For the benefit of anyone reading this, KVM and VMWare virtualization generally work. Xen has problems because of a stupid Xen workaround for a stupid Intel hardware bug from a decade ago. I can provide more details about that via email (in my profile) if desired.


Seconding paulie_a, We're running a Xen stack right now and I haven't heard of this. We've worked around a few nasty bugs with Xen and linux doms already, but I'm wondering if we have this problem you're referring to and don't even know it.


Can you please just post the info. Intel deserves to be shamed


One of the things the performance monitoring unit (PMU) is capable of doing is triggering an interrupt (the PMI) when a counter overflows. When combined with the ability to write to the counters, this lets you program the PMU to interrupt after a certain number of counted events. Nehalem supposedly had a bug where the PMI fires not on overflow but instead whenever the counter is zero. Xen added a workaround to set the value to 1 whenever it would instead be 0. Later this was observed on microarchitectures other than Nehalem and Xen broadened the workaround to run on every x86 CPU. Intel never provided any help in narrowing it down and there don't seem to be official errata for this behavior too.

This behavior is ok for statistically profiling frequent events but if you depend on exact counts (as rr does) or are profiling infrequent events it can mess up your day.

https://lists.xen.org/archives/html/xen-devel/2017-07/msg022... goes a little deeper and has citations.


Is this what khuey is referring to?: https://support.citrix.com/article/CTX136003


Im assuming rr is only unavailable for multithreaded apps? How frequently is rr available for your use?


rr works fine on multithreaded (and multiprocess) applications. It does emulate a single core machine though, so depending on your workload and how much parallelism your application actually has it might be painful.


scaleway and packet.net both offer bare metal

the AWS machines looks to be huge.. hence, high cost.

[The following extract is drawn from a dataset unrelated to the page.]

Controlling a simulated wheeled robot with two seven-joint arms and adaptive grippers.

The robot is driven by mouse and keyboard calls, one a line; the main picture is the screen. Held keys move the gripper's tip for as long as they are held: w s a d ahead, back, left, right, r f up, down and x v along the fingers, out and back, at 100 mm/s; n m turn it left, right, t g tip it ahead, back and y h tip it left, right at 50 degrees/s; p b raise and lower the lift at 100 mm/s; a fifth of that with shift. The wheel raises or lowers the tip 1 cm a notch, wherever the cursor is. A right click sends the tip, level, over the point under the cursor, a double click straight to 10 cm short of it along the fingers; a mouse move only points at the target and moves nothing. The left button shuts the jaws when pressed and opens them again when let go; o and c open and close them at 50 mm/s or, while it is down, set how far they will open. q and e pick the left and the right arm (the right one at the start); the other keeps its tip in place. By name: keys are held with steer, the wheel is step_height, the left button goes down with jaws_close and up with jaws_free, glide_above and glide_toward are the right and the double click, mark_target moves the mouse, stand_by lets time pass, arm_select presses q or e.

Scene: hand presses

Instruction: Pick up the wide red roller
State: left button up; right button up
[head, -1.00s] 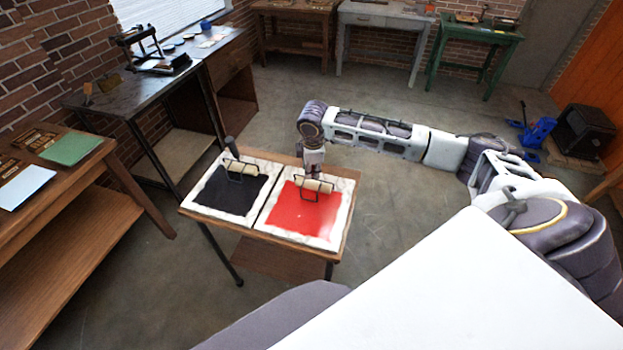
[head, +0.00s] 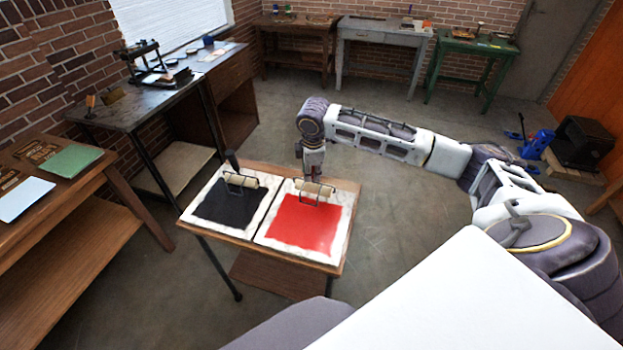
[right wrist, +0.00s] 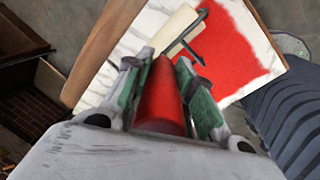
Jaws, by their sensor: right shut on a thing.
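The wide red roller (head: 316,187) has a cream cylinder and a dark wire frame. It is at the back of the red ink patch (head: 303,226) on the right white slab. My right gripper (head: 313,176) is above it. In the right wrist view, my right gripper (right wrist: 160,66) is shut on the roller's red handle (right wrist: 160,100), which lies between its green-padded fingers. The cream cylinder (right wrist: 172,31) shows beyond the fingertips, by the ink. I cannot tell whether it touches the slab. My left gripper is not in view.
A second roller (head: 240,180) with a dark handle rests on the left slab, at the black ink patch (head: 230,203). Both slabs lie on a small wooden table (head: 342,207). A bench with a press (head: 150,65) stands at the back left. Open floor lies right of the table.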

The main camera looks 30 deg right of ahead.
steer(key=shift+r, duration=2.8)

BlueMix/SoftLayer does as well, costs are somewhat competitive with packet.net. No idea how scaleway is making money.


Even though they are billed hourly, the deployment times (hours, last time I checked) make it not a real replacement as cloud servers. Scaleway servers deploy in seconds and packet.net in minutes.


Hrm, I tinkered a bit about a year ago and it was ~10 mins.


EC2 has actually exposed a subset even on the Xen instances for some of the more recent instance types.

Brendan Gregg wrote about them at http://www.brendangregg.com/blog/2017-05-04/the-pmcs-of-ec2....


Packet.net, arguably the leader in api driven, on demand bare metal instances, recently blogged about this: https://www.packet.net/blog/why-we-cant-wait-for-aws-to-anno...

I am a customer of packet's, along with other virtual and dedicated hosting providers. I don't use aws ec2. I've been pleased with Packet, and their offerings are much more diverse than this initial offering from aws.


I just now took a look at Packet's web site and their data center locations. They categorize each location as either "core" or "edge", but I couldn't find anything to indicate what those terms mean in this context. Are you familiar with that distinction?

The location nearest me is an "edge", not a "core". I wonder what I would be missing out on, if it's not "core".


Edge DCs only have one type of machine (1E) and no block storage, but I think are otherwise the same.

Even in core DCs though the availability of different types of machines varies.

Love packet.net btw -- the bgp stuff is really game changing.


mcrae covered this well, but to add to that, the Edge servers are targeted for low latency services close to users, think self driving cars, IOT, adtech, etc. You can see more details at https://www.packet.net/edge/ and https://www.packet.net/blog/looking-over-the-edge/.


Also a happy Packet customer. We use their small instances for things like service monitoring (where VM pauses cause false positives) and for routing infrastructure where bare metal is required to achieve VoIP-acceptable jitter. They’re also one of the few cloud hosting providers to support BGP.


Scaleway.com also offers baremetal servers at a really attractive price. The CLI is just awesome, it's great to see other cloud providers joining the game.


it's just a lot harder to automate reliably without any form of userdata.

packet.net I do coreos and provision with userdata specifying what docker image to run... that's all it takes to have immutable deployment :)


... not really, it just requires different infrastructure/systems.


You end up having to build your own moving parts...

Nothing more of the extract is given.